___ RECORDS FOR THIS TASK ___

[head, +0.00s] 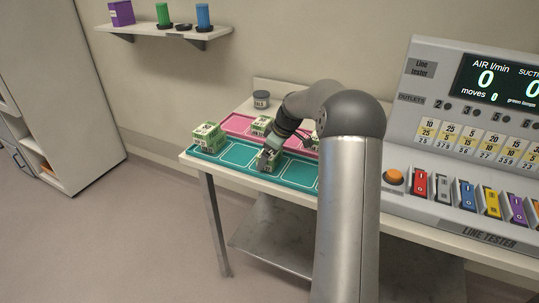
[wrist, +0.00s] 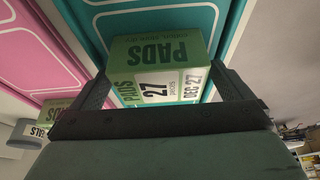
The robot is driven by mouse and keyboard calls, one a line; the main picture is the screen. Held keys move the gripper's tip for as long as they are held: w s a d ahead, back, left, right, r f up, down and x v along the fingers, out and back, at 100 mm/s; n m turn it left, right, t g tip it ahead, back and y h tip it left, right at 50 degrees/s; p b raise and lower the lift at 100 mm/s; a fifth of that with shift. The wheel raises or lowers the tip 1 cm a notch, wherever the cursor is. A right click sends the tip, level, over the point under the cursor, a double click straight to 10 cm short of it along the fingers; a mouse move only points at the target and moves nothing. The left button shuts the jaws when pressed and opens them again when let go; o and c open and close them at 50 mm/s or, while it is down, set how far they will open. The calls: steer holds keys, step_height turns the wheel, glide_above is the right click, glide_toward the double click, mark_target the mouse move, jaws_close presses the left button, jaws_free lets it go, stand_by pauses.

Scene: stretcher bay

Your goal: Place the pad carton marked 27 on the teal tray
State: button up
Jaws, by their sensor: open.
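The pad carton marked 27 (wrist: 157,72) is green and white and stands on the teal tray (wrist: 108,25) in the wrist view. In the head view the carton (head: 266,164) sits in a marked space near the middle of the teal tray (head: 235,152). My gripper (wrist: 165,85) is around the carton, one finger on each side. The fingers are open; whether either touches the carton cannot be told. The arm hides part of the tray's right side in the head view.
A green-and-white carton (head: 207,136) stands at the teal tray's left end. A pink tray (head: 238,123) behind holds another carton (head: 261,123). A grey tub (head: 261,100) stands at the back. The line tester (head: 465,140) stands to the right.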

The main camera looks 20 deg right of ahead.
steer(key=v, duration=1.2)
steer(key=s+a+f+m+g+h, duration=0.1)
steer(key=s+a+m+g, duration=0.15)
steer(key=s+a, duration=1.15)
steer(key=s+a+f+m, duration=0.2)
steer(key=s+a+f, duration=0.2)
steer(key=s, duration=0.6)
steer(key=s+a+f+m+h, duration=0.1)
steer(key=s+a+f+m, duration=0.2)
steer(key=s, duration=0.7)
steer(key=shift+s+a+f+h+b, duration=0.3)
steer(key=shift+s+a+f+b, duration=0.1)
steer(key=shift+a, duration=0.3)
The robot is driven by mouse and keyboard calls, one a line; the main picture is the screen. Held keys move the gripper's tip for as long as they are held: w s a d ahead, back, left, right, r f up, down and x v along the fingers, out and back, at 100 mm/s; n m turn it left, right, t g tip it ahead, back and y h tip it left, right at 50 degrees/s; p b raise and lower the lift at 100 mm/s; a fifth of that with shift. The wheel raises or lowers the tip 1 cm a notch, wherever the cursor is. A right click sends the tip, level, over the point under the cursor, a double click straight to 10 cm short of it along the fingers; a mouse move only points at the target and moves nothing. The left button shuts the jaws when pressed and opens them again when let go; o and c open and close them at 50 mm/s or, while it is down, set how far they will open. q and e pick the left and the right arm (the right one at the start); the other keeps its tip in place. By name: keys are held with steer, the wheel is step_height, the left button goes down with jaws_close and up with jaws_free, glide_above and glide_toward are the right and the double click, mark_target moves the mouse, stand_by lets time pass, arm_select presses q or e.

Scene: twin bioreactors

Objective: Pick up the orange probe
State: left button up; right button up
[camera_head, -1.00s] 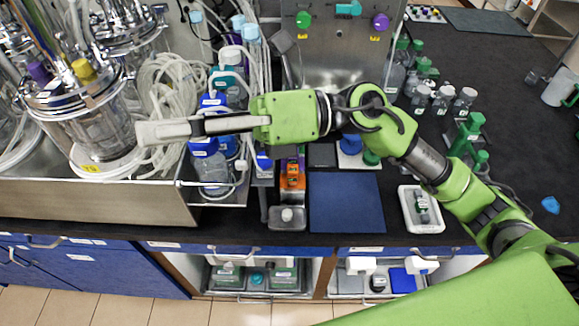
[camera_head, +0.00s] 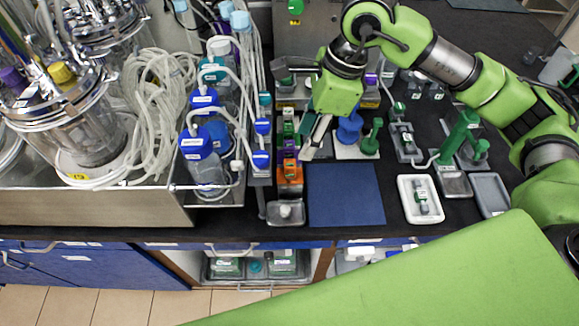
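An orange piece (camera_head: 290,174), which looks like the orange probe, is at the front of a narrow row of coloured pieces on the dark bench. Purple and green pieces stand behind it. My right gripper (camera_head: 308,150) reaches down from the upper right, fingers pointing down and left, just right of the row and slightly behind the orange piece. A gap shows between them in the picture; I see no contact. The fingers overlap from this angle, so their opening is unclear. Nothing is seen held. My left gripper is not in view.
Blue-capped bottles (camera_head: 203,160) with tubing stand left of the row. A blue mat (camera_head: 345,195) lies right of it, bare. A small grey tray (camera_head: 286,213) sits in front. A white tray (camera_head: 421,218) and green-topped items are further right. Glass bioreactors stand far left.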

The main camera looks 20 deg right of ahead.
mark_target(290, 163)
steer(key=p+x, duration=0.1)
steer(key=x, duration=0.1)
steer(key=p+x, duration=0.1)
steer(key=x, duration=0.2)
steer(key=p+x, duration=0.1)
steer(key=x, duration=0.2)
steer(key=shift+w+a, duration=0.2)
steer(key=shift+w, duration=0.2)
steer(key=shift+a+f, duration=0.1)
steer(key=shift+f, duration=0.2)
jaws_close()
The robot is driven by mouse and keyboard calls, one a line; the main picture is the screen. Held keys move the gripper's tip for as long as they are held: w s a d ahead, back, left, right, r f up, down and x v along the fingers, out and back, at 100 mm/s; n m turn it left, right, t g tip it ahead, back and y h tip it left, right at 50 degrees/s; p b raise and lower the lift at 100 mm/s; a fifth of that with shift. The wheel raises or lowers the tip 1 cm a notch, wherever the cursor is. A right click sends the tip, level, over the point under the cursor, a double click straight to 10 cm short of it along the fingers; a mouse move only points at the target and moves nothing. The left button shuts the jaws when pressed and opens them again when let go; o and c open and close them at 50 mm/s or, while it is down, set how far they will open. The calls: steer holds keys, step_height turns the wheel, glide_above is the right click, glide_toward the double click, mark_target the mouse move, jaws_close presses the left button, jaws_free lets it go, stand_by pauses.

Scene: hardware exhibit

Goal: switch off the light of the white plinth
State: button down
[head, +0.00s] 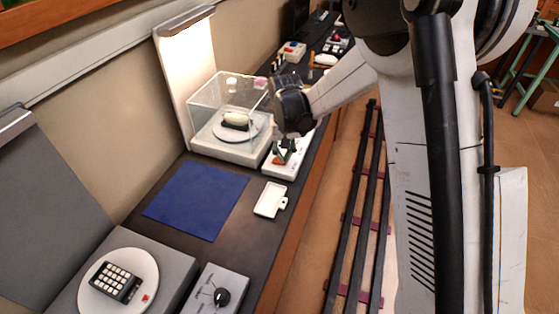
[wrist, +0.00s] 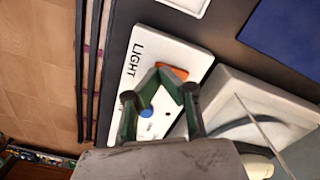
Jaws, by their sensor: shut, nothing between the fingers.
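The white plinth (head: 230,150) stands on the dark counter with a clear case on it, and its tall back panel (head: 190,75) glows brightly. A white control box (head: 285,168) sits beside the plinth. In the wrist view the box (wrist: 195,57) carries the word LIGHT, an orange-red switch (wrist: 178,72) and a blue round part (wrist: 147,112). My gripper (wrist: 163,75) has its green fingers shut with nothing between them. Its tips are right at the orange switch and hide part of it; I cannot tell whether they touch. The gripper also shows over the box in the head view (head: 281,158).
A blue mat (head: 197,199) and a small white tray (head: 271,199) lie on the counter nearer the camera. A grey plinth (head: 172,268) with a keypad device and a grey box with a black knob (head: 221,297) stand in front. Dark rails (head: 361,215) run along the floor.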

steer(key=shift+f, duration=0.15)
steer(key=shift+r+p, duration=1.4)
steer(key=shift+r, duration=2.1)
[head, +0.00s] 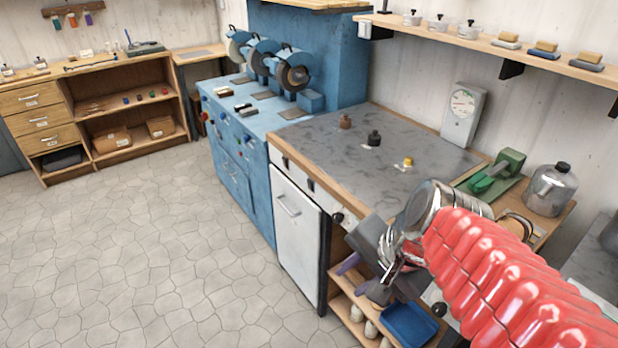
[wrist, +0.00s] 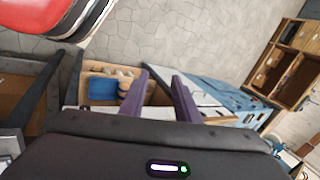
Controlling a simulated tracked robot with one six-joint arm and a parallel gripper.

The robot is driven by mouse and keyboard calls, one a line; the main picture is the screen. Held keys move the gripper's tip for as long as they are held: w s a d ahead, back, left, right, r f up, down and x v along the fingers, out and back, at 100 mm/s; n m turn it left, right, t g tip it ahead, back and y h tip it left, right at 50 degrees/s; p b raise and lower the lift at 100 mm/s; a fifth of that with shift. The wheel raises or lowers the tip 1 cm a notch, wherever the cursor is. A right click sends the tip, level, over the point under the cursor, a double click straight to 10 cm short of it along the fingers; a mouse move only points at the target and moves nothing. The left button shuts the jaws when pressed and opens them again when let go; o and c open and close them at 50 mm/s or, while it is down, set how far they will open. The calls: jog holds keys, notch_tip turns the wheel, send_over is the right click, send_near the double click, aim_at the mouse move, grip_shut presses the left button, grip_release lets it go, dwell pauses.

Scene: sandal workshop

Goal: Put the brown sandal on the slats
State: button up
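My gripper (head: 362,278) is in front of the right end of the workbench, by the open shelves below its top. In the wrist view its two purple fingers (wrist: 160,77) stand apart with nothing between them. I cannot make out the brown sandal for certain; a brown curved piece (head: 518,224) shows partly behind my arm on the bench's right end. A low wooden shelf (head: 345,306) holds pale shapes below my gripper, and I cannot tell whether it is the slats. My arm hides much of the bench's right end.
A blue tray (head: 408,324) sits low beneath my gripper and shows in the wrist view (wrist: 103,88). The grey bench top (head: 390,140) carries several small knobbed items. A green tool (head: 497,171) and metal canister (head: 551,188) stand at right. The tiled floor at left is clear.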

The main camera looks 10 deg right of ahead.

___

## OBJECTIVE:
Exactly how many lines contain "Scene"? State the number and nothing else.

## ANSWER FOR THE TASK:
4